Each section is commented to give an idea of what it does. You’ll notice I make heavy use of the lsblk command, especially with the -pPo flags. This combination gives me full paths, key=value pairs, and only outputs selected info (columns). The key=value pairs are critical to easily find information by the provided key (like MOUNTPOINTS or PATH). Pipe (|) these outputs into grep and sed and we get an easy way to grab the relevant information.

One thing to note is that I limited (hard coded) the target_dev to either your /dev/sda2 or /dev/sda3.

3) Installed Packages

Most of us have probably something other than a 100% stock image installed on our x86 machines, thus we will want to ensure the new version of OpenWrt has the same applications . The forums are littered with multiple ways to get this list.

Potential Solutions

One would think there should be an easy way to do this with a opkg list-installed command, but this lists every package (including those installed by default with the OS). We could simply take this list and install it over the base image, but there’s one potential breaking issue: Software package replacements.

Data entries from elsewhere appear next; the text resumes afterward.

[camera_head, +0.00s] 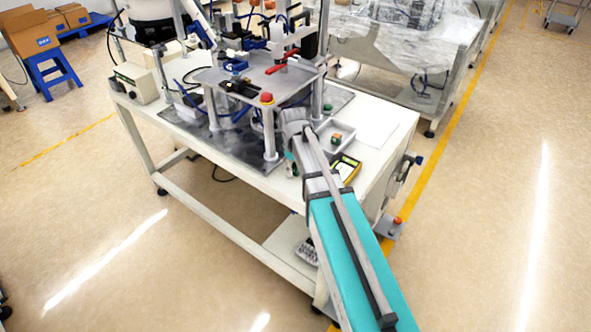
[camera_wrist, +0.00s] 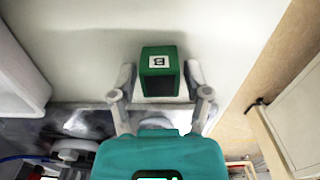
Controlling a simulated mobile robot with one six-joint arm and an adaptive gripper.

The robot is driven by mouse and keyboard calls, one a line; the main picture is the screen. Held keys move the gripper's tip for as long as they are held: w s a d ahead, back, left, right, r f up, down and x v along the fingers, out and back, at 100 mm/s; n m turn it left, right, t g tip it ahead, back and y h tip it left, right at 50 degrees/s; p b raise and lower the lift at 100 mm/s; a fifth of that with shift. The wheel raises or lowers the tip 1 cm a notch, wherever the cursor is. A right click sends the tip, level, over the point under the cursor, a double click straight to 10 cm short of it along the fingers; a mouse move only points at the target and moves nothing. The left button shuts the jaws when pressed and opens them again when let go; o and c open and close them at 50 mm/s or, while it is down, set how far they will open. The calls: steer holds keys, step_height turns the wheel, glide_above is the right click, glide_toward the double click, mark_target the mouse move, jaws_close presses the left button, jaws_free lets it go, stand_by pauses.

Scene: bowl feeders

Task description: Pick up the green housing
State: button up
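The green housing (camera_wrist: 160,62) is a small dark green block with a white label marked "B". In the wrist view it stands on the white tabletop between the two fingers of my gripper (camera_wrist: 160,75). The fingers are spread, one on each side of the housing, with a narrow gap seeming to show at each side. In the head view my arm covers most of the gripper. A small bit of green (camera_head: 291,160) shows beside the arm near the table's front edge, too small to name surely.
A white tray (camera_head: 347,149) holding a small green and red part (camera_head: 336,138) stands right of my wrist. A yellow and black meter (camera_head: 347,170) lies nearby. The metal fixture (camera_head: 262,82) with posts stands close behind. The table's right rear (camera_head: 380,125) is fairly clear.

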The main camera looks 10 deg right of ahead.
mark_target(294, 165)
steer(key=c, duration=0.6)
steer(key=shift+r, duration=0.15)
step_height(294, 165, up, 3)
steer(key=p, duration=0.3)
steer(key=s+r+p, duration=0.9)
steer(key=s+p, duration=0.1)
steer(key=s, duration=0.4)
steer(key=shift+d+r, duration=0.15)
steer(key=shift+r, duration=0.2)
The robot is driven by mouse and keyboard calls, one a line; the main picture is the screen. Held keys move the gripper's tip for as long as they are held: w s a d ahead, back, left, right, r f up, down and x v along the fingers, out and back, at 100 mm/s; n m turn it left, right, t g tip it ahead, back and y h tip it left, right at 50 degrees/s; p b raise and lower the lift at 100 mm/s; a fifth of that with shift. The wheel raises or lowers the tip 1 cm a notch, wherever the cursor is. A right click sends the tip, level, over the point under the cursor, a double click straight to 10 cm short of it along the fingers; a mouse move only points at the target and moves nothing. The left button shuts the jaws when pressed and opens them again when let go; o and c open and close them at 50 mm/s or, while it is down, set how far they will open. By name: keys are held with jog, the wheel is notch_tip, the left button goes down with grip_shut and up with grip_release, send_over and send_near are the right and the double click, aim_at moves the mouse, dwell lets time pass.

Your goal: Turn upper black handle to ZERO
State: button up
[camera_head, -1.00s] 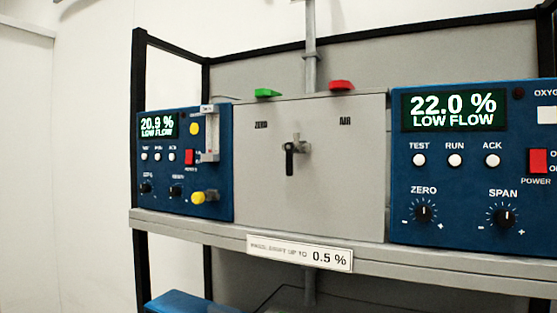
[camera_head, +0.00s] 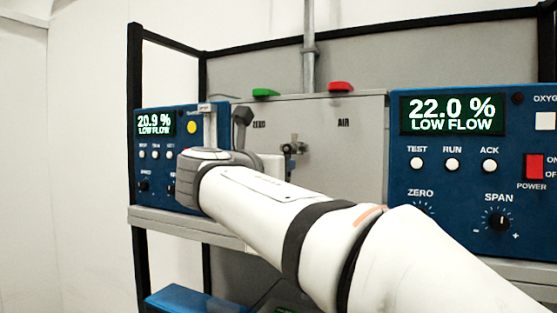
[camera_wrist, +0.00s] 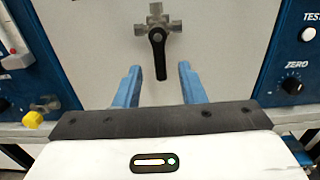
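The upper black handle (camera_wrist: 159,52) sits on a metal valve on the grey panel (camera_head: 360,130), between the ZERO and AIR labels. In the wrist view it points straight down from the valve body (camera_wrist: 157,22). In the head view the valve (camera_head: 292,147) shows only in part, and my arm hides its lower area. The handle's lower end appears between and just beyond the fingertips; I cannot tell the remaining depth.
The left blue analyser (camera_head: 160,190) and the right blue analyser (camera_head: 450,170) flank the panel, with protruding knobs and buttons. A yellow knob (camera_wrist: 33,120) sticks out at left. The shelf edge (camera_head: 165,221) runs below. Green (camera_head: 265,93) and red (camera_head: 340,87) pieces sit on top.

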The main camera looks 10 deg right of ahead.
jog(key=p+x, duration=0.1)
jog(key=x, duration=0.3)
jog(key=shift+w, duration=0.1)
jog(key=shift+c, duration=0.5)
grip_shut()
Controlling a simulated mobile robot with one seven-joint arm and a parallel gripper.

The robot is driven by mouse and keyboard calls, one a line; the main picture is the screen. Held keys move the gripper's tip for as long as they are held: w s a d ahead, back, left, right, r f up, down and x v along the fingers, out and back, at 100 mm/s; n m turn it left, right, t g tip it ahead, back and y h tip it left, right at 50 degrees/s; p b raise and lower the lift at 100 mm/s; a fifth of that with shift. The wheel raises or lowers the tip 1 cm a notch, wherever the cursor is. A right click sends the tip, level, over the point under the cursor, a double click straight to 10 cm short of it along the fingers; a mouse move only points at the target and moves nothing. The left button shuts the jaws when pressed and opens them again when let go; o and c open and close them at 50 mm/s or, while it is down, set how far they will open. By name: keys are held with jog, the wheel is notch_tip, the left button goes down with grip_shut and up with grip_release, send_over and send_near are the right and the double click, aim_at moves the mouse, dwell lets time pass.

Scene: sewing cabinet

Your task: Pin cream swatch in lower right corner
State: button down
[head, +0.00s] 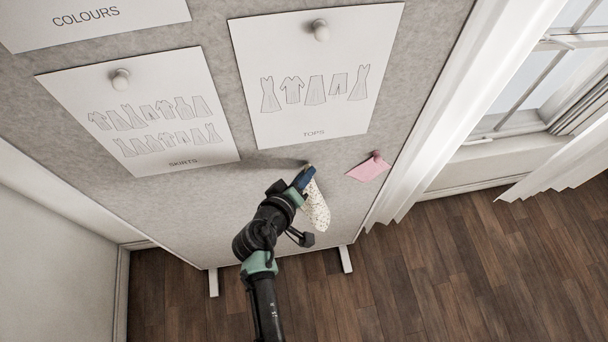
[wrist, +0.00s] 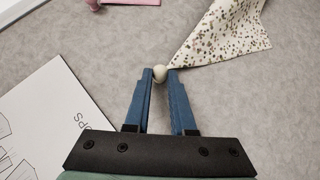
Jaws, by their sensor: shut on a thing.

For example, the release of 22.03.0 moved the firewall backend from iptables to nftables. Thus, installing the “currently installed” firewall package would potentially conflict with or rollback the updated firewall. So we truly need to filter out all system-installed packages, and only get a list of user-installed ones.

User-Installed package lists

The two solutions I found are from users “spence” and “efahl”.

Both of their solutions work well. The first compares the installed packages with the package manifest posted with version released, and compiles a list of user-installed packages. This works well, but takes some time to create and involves two separate scripts.

The second solution is simplified by using files already existing within the opkg system in combination with grep and awk commands. This significantly cuts down on the run time and is a much smaller addition to the overall script. Once again, shoutout to “efahl” for the solution. I simplified their original idea a little:

package_list=./installed-packages
rm -f $package_list

examined=0
for pkg in $(opkg list-installed | awk '{print $1}') ; do
    examined=$((examined + 1))
    printf '%5d - %-40s\r' "$examined" "$pkg"
    #deps=$(opkg whatdepends "$pkg" | awk '/^\t/{printf $1" "}')
    deps=$(
        cd /usr/lib/opkg/info/ &&
        grep -lE "Depends:.* ${pkg}([, ].*|)$" -- *.control | awk -F'\.control' '{printf $1" "}'
    )
    count=$(echo "$deps" | wc -w)
    if [ "$count" -eq 0 ] ; then
        printf '%s\t%s\n' "$pkg" "$deps" >> $package_list
    fi
done

n_logged=$(wc -l < $package_list)
printf 'Done, logged %d of %d entries\n' "$n_logged" "$examined"

4) Getting the System Image

As stated in the “Caveats” section above, I decided to utilize the “attended sysupgrade” (ASU) API to build the a custom image that included my user-installed packages on top of the base images. This is a very cool concept and reduces the issues that could arise by booting first into the base environment without the user packages.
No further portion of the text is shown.